NRAID, meaning Non-RAID, is also known as Volume Spanning, and may be thought of as the opposite of partitioning, where drives are combined to become one logical drive without any block striping. NRAID does not offer any redundancy but should a drive fail only the data residing on that drive should be lost.

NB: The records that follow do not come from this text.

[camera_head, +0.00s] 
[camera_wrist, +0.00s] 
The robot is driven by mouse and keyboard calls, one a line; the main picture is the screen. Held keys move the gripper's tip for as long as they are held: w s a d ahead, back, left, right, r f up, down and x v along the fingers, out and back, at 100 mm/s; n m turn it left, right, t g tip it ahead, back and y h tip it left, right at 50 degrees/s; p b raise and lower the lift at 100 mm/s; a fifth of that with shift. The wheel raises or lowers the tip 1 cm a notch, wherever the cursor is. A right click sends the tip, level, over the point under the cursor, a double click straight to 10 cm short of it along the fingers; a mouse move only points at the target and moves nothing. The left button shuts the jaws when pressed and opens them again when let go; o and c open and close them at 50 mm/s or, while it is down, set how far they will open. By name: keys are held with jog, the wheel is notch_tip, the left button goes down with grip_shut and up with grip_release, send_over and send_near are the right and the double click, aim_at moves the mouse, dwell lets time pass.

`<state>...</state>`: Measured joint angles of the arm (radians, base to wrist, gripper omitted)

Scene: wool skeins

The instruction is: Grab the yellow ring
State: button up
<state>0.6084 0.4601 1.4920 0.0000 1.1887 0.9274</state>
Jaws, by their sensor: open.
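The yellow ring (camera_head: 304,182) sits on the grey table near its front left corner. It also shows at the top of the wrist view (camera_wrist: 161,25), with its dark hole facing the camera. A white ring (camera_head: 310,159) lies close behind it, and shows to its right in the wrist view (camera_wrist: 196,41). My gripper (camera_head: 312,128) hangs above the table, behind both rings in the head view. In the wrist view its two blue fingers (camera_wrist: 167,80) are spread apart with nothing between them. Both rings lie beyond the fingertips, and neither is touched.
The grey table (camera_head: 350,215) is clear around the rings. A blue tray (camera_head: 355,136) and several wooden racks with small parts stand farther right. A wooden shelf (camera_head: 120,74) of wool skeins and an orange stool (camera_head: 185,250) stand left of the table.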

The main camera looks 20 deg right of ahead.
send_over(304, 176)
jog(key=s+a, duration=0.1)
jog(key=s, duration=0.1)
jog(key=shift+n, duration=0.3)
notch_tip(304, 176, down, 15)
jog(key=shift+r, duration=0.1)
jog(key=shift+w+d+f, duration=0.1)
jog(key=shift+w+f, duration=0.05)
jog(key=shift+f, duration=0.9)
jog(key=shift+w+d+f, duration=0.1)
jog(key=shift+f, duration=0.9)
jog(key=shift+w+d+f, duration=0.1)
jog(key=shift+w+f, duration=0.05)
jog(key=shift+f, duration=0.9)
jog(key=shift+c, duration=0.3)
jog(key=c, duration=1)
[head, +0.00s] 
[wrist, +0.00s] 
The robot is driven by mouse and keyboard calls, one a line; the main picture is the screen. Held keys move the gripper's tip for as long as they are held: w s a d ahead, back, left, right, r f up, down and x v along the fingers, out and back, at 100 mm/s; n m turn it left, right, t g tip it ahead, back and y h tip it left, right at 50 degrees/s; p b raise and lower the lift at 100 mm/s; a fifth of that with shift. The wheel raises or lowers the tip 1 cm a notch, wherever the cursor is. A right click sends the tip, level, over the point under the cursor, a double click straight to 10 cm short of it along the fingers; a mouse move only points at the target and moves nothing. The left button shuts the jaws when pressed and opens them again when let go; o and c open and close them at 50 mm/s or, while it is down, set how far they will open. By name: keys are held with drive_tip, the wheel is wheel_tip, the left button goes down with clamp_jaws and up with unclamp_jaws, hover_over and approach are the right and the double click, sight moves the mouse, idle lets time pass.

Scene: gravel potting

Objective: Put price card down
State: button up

NOTE: some controllers claim to offer NRAID but the loss of a single disk means the loss of all data on the array.
RAID Levels Comparison
| USABLE CAPACITY | SEQUENTIAL READ | SEQUENTIAL WRITE | RANDOM READ | RANDOM WRITE | AVAILABILITY | |
| NRAID | Highest (N) | Normal | Normal | Normal | Normal | 10-100k Hr |
| RAID0 | Highest (N) | Highest | Highest | High | Highest | Low |
| RAID1 | Low (N/2) | High | Medium | Medium | Low | Highest |
| RAID2 | Moderate | Medium | Medium | Low | Low | High |
| RAID3 | Higher (N-1) | Medium | Medium | Medium | Low | High |
| RAID4 | Higher (N-1) | Higher | Higher | Lower | Lower | High |
| RAID5 | Higher (N-1) | Medium | Medium | High | Low | High |
| RAID6 | High (N-2) | Medium | Medium | High | Low | Higher |